REQUIREMENT - Repeat every line, exactly, from the very first through the one where "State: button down" appears. Add nothing else.

>> Start PROVIDED MATERIAL

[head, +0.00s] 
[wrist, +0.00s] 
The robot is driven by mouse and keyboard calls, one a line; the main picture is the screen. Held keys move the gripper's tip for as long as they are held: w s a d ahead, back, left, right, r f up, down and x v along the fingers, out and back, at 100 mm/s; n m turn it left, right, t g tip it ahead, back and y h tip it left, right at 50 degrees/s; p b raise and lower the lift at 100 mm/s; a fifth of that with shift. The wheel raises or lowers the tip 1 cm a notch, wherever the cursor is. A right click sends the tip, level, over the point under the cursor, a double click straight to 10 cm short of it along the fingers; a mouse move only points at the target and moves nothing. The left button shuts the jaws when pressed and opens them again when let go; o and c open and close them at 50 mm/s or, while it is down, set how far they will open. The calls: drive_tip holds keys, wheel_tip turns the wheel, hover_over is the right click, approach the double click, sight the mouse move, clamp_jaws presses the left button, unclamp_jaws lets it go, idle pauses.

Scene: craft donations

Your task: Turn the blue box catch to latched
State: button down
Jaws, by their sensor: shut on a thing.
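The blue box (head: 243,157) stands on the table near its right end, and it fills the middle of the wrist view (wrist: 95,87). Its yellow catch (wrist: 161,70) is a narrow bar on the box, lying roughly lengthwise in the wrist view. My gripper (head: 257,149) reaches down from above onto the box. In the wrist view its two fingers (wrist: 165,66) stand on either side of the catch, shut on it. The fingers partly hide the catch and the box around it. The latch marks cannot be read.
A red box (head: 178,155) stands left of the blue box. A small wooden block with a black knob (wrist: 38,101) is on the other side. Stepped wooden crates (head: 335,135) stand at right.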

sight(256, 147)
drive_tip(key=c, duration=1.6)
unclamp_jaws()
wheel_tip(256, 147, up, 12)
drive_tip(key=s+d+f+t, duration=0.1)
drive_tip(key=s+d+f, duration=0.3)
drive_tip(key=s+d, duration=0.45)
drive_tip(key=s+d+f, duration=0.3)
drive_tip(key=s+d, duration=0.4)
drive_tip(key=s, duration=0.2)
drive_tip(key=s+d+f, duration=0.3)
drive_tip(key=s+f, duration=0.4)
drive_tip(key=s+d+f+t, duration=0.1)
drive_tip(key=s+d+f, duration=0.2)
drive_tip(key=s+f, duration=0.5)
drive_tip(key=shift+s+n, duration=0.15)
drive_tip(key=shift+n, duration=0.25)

>> End PROVIDED MATERIAL

THE RESPONSE -
[head, +0.00s] 
[wrist, +0.00s] 
The robot is driven by mouse and keyboard calls, one a line; the main picture is the screen. Held keys move the gripper's tip for as long as they are held: w s a d ahead, back, left, right, r f up, down and x v along the fingers, out and back, at 100 mm/s; n m turn it left, right, t g tip it ahead, back and y h tip it left, right at 50 degrees/s; p b raise and lower the lift at 100 mm/s; a fifth of that with shift. The wheel raises or lowers the tip 1 cm a notch, wherever the cursor is. A right click sends the tip, level, over the point under the cursor, a double click straight to 10 cm short of it along the fingers; a mouse move only points at the target and moves nothing. The left button shuts the jaws when pressed and opens them again when let go; o and c open and close them at 50 mm/s or, while it is down, set how far they will open. The calls: drive_tip holds keys, wheel_tip turns the wheel, hover_over is the right click, approach the double click, sight the mouse move, clamp_jaws presses the left button, unclamp_jaws lets it go, idle pauses.

Scene: craft donations

Your task: Turn the blue box catch to latched
State: button down

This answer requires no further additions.